News and Features about Organized Crime, Mafia and La Cosa Nostra taken from National and Local News Sources. In an attempt to get you this type of coverage in a timely manner we can not be responsible for the content of the following material.
11-7-01
U.S. Arrests 7 in Mafia Use of a Bank on L.I.
November 7, 2001

By ALAN FEUER, New York Times

At first glance, the European American Bank on Broad Hollow Road in Melville, on Long Island, seemed like a typical suburban retail branch. There were teller windows and safe deposit boxes. Customers filed in and out, withdrawing and depositing their money.

Behind closed doors, however, things were different, the authorities said. Federal prosecutors say the bank was actually run by sophisticated gangsters who used it as a front for money-laundering, loan-sharking and collecting gambling debts.

Yesterday, seven people, including the No. 2 man in the Bonanno crime family, were charged with what amounted to turning an ordinary- looking bank branch into a one-stop shopping center for financial crimes. The Mafia's grip on the bank was apparently so strong that a former branch manager was indicted.

Even as patrons signed deposit slips at the teller windows, the men were working in back, the prosecutors said, laundering illegal money and going over numbers debts. Once, the government said, a man who was late on his illicit payments was taken to the branch's conference room and beaten with a cane.

"The use of this E.A.B. branch as a bank for the mob afforded the Vitale crew a legitimate place to carry out their illegitimate business," said Alan Vinegrad, the United States attorney in Brooklyn, where the indictment was returned. Mr. Vinegrad said that E.A.B. and Citibank, which recently acquired E.A.B., had cooperated fully in the case.

The "Vitale crew" was named for Salvatore Vitale, 54, who was described as the underboss, or second in command, of the Bonanno family. In 1987, Mr. Vitale was acquitted in another racketeering case, in which he was accused of hijacking a pair of trucks.

Mr. Vitale's arrest dealt a significant blow to the Bonannos, who are still reeling from the conviction of their consigliere, or No. 3 man, in April. The consigliere, Anthony Spero, was found guilty of ordering the deaths of three men, including a petty thief who unwittingly broke into his daughter's house in the Bensonhurst section of Brooklyn.

The only member of the Bonanno family's top administration still at large is Joseph C. Massino, the government says. Mr. Massino, who has long been described as the family's boss, is Mr. Vitale's brother-in-law. He was also acquitted in the 1987 racketeering case.

Although Mr. Massino has been a target of law enforcement officers since he was found not guilty 14 years ago, he has always said he was a legitimate businessman.
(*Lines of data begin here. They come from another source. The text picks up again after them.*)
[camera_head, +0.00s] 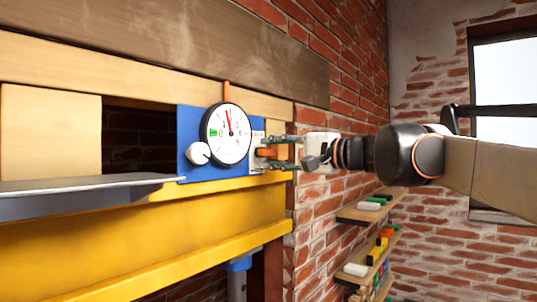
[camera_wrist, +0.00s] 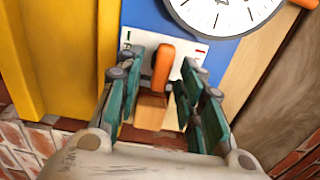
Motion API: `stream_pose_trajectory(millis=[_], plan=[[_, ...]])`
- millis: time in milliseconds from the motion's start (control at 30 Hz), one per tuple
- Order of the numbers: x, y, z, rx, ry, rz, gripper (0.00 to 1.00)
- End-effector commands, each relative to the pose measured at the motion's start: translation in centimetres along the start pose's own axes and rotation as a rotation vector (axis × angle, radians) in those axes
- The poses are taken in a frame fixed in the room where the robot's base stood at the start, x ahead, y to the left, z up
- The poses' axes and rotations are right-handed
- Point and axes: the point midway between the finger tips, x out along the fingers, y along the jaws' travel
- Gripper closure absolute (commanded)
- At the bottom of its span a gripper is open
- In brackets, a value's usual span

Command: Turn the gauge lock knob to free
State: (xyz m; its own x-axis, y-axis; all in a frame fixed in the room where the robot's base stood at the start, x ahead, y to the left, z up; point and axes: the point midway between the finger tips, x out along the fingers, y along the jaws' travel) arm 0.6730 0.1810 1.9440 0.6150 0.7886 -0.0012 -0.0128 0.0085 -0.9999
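A blue panel (camera_head: 192,118) carries a round white gauge (camera_head: 229,134); its red needle points nearly straight up. A white knob (camera_head: 198,153) sits at the gauge's lower left. A small white plate right of the gauge bears an orange lever-like knob (camera_wrist: 163,66), upright in the wrist view, with a green mark on the plate's left and a red mark on its right. I cannot read which label says free. My gripper (camera_head: 264,152) is at this plate. In the wrist view its teal fingers stand open either side of the orange knob, with visible gaps.
A yellow beam (camera_head: 150,240) runs below the panel, and a grey metal shelf (camera_head: 80,192) juts out at left. A brick wall (camera_head: 345,75) lies behind. Wooden shelves (camera_head: 355,214) with small coloured items stand below my arm. A window (camera_head: 505,75) is at far right.

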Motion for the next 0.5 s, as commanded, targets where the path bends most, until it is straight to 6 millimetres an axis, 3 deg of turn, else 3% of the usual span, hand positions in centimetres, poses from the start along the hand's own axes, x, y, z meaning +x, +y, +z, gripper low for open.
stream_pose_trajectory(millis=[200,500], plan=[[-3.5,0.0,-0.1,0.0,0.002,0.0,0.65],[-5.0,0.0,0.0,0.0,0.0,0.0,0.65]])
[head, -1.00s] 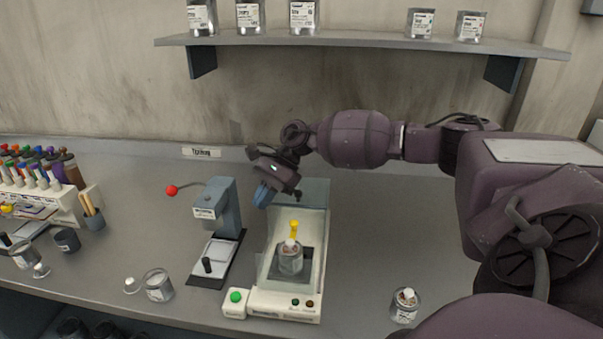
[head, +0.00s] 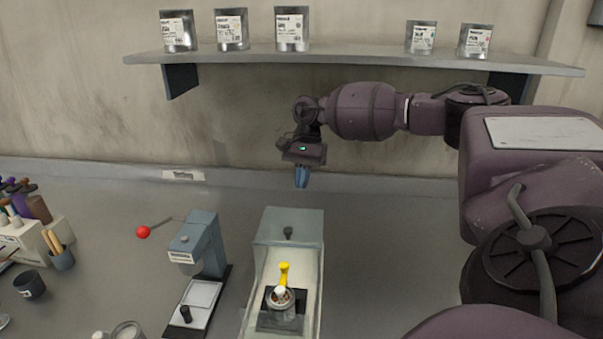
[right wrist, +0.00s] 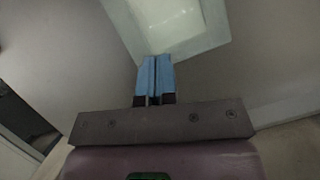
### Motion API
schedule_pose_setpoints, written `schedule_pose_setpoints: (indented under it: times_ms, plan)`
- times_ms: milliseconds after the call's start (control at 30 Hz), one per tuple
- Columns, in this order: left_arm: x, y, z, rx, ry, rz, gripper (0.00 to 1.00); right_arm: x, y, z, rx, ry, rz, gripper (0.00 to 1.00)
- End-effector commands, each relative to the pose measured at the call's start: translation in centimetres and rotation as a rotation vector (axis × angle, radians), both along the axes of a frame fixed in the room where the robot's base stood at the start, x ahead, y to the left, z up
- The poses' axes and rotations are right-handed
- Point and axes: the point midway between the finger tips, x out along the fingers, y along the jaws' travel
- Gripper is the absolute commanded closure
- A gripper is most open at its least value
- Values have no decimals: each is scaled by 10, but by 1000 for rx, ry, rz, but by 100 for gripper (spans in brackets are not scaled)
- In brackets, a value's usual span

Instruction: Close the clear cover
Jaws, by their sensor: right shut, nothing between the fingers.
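The clear cover (head: 305,222) is a see-through, pale greenish panel at the far end of the white machine (head: 318,300). It appears raised there, with a dark knob (head: 288,232) showing at it. In the right wrist view, the fingers (right wrist: 155,62) show against a pale, framed clear surface (right wrist: 170,20). My left gripper is out of view.
A grey-blue stand device (head: 203,245) with a red ball (head: 143,232) on a rod stands left of the machine. A shelf (head: 350,59) with several cans hangs on the wall above my right arm. The counter right of the machine is clear.

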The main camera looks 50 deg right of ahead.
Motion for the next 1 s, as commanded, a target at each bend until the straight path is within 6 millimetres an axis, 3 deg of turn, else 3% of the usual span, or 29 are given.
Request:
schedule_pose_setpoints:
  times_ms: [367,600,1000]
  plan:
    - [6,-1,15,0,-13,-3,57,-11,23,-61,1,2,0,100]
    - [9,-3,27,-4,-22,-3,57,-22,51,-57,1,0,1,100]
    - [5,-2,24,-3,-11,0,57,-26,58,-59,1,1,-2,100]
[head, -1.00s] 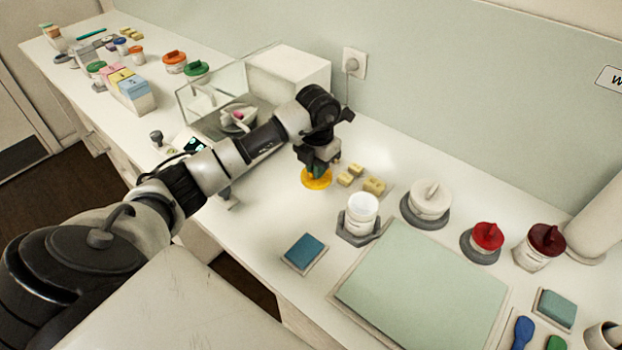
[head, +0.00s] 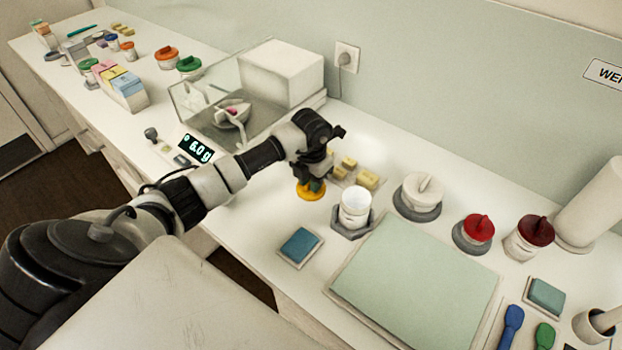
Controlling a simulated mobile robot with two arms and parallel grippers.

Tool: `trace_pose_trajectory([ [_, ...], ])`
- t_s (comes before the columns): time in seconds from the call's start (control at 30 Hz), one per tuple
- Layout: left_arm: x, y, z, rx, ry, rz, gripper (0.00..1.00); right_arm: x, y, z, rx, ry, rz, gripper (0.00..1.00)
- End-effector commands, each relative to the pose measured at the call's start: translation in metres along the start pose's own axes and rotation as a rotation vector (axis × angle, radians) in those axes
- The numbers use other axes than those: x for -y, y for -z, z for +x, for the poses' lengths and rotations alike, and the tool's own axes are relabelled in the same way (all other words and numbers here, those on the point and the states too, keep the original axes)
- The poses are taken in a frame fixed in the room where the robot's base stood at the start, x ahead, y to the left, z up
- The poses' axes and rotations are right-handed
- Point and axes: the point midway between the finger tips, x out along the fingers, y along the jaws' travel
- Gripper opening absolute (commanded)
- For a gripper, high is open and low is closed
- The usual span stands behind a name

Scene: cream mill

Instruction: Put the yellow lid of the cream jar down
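The yellow lid (head: 309,191) is a round disc at or just above the white bench, left of the open white cream jar (head: 355,205). The jar stands upright in a dark grey holder (head: 351,231). My left gripper (head: 314,178) points down over the lid, with its fingertips at the lid's knob. The fingers look closed around the knob, though they partly hide it. I cannot tell whether the lid's underside touches the bench. My right gripper is not in view.
Small yellow blocks (head: 368,180) lie just behind the lid. A scale with a glass shield (head: 210,105) and a 6.0 g display stands to the left. A blue pad (head: 300,246) and green mat (head: 418,285) lie in front. White (head: 422,190) and red-lidded (head: 478,229) jars stand right.

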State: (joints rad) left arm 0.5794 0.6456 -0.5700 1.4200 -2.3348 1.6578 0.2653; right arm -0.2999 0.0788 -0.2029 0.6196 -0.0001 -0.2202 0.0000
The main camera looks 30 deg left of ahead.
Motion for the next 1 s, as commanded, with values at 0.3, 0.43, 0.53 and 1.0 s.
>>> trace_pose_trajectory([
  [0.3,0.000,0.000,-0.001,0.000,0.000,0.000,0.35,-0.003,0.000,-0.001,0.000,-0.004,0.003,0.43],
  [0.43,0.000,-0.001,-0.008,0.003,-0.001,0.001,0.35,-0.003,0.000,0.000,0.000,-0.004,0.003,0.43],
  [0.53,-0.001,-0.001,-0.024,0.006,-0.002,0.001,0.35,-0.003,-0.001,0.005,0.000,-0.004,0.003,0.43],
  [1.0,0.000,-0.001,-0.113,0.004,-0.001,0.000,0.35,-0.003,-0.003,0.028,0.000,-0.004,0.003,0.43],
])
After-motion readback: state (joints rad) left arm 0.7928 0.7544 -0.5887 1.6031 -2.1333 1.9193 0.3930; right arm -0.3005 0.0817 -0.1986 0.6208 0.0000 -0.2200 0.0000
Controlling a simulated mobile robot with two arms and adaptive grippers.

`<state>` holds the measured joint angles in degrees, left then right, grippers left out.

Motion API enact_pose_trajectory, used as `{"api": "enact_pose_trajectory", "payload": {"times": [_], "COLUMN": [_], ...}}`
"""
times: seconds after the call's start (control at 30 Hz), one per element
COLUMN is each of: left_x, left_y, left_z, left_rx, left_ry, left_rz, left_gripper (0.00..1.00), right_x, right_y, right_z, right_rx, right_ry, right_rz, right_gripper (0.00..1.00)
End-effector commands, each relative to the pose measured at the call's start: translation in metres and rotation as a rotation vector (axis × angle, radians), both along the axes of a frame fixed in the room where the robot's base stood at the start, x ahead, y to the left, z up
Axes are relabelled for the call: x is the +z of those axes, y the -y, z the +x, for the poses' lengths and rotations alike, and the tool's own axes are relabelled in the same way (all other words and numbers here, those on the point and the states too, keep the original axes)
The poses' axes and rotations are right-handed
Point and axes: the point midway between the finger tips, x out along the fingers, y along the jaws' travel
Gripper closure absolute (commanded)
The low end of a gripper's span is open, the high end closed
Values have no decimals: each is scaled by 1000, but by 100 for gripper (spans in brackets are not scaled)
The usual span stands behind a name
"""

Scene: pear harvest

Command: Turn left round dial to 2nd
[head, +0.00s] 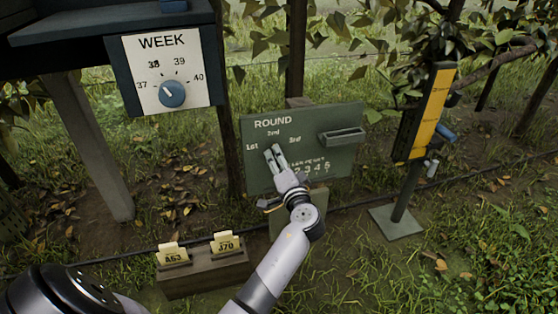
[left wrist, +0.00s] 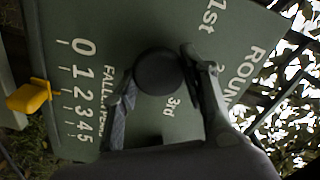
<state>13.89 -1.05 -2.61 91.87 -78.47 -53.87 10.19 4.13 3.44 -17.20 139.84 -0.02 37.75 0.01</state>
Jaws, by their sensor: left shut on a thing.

He says he works as a consultant for King Caterers, a company in Farmingdale, N.Y., that furnishes sandwiches, hot dishes and snacks for street vendors.

"I don't believe there is such a thing as the Mafia," Mr. Massino said in an interview last year. "A bunch of Italian guys go out to eat, and they say it's Mafia."

Yesterday's indictment asserted that Mr. Vitale's crew did not operate only out of the bank in Melville. They were also accused of using a Farmingdale restaurant called the Changing Times Bar and Grill to divide up their gambling profits and betting slips.

Six other men, five from Long Island and one from Queens, were charged in the indictment with Mr. Vitale: Joseph Cuccio, 51, the former bank manager, of Lake Ronkonkoma; Thomas Driscoll, 42, of North Massapequa; George Fillipone, 56, of Farmingdale; Lawrence Neder, 56, of Old Bethpage; Daniel Talia, 35, of West Babylon, and Vincent DeCongilio, 49, of Ozone Park.

They each face a maximum of 20 years in prison on the racketeering charges. Mr. Cuccio faces an additional 30 years on a bank fraud charge.